Outrora os meus desejos e ambições, embora nunca fossem muitos, passavam por uma iluminação gradual e uma acção espiritual no exterior. Para aprender e partilhar esta iluminação viajara e conhecera, praticara e aprendera com mestres e adquirira ou consultara muitos livros, acumulando assim uma sabedoria incalculável, mas uma parte dela indirecta, não íntima, porque proveniente deles.
E contudo a minha voz e escrita deviam ser espontâneas, naturais, um reflexo da sabedoria, força e amor vividos, aspirados ou necessários em cada situação. Deparando-me por vezes com situações em que forças de desilusão, inércia, mentira, inveja, crítica e roubo surgiam, internas ou externos e
desferiam os seus actos, por vezes traiçoeiros e inesperados, ficava abalado, desiludido. Saber medir cada
acto e encontro e os seus prós e contras antes de o realizar ou ao o enfrentar, quão
necessário se tornava para sobreviver, seja na pátria seja nas peregrinações algo aventurosas por terras distantes em busca da
sabedoria, que sabemos ser sobretudo um estado interior psíquico
auto-consciente, sensível, aberto e interpretando correctamente as energias, informações, sinais, seres
do Universo uno...
Sentia dever ser um cavaleiro errante e enamorado da sabedoria e da verdade, capaz de descobrir e cultivar as almas afins e
aliadas, naturais e necessárias em cada estação da vida e ir, adequadamente, dialogando e transmitindo os conhecimentos e discernimentos recebidos para a Verdade, o Bem e a Felicidade da Humanidade e do Cosmos.

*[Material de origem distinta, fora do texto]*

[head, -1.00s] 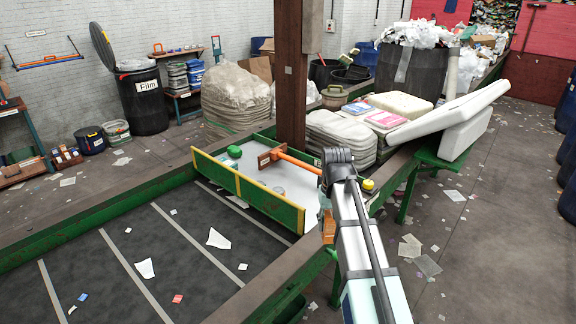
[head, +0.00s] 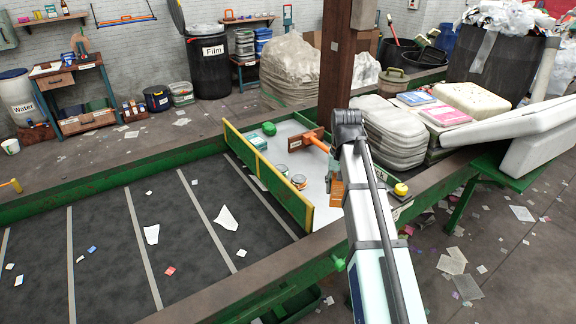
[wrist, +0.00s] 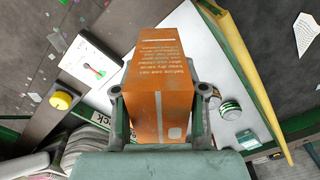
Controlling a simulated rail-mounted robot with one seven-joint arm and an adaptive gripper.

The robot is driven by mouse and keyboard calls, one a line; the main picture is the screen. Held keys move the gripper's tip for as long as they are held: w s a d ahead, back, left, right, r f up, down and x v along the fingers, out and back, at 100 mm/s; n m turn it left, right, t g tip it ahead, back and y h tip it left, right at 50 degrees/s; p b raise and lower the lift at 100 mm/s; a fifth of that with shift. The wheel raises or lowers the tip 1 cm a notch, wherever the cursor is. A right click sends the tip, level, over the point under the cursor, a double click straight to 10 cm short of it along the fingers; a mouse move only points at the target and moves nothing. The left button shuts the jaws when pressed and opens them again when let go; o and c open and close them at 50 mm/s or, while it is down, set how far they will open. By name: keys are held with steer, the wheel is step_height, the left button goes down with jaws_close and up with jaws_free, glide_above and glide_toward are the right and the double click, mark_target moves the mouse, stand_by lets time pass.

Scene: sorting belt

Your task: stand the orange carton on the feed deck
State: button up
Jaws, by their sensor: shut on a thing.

Cogitando interiormente, como que olhando para o fundo da abertura num longe enublado, parecia-me descortinar uma cena de livros, pessoas e conferências, sob a luz da Dama da Sabedoria, embora sentisse
isso como menos essencial comparado com a iluminação interior, com a religação espiritual e divina a realizar.
Mas que iluminação deveria obter? Ou como melhor atingir e ser a Luz?
Era verdade que a minha alma por vezes a via ou contemplava, aproximando-se e revelando-se, diminuindo e desaparecendo na visão espiritual, por si mesma, livremente soprando ou agraciando.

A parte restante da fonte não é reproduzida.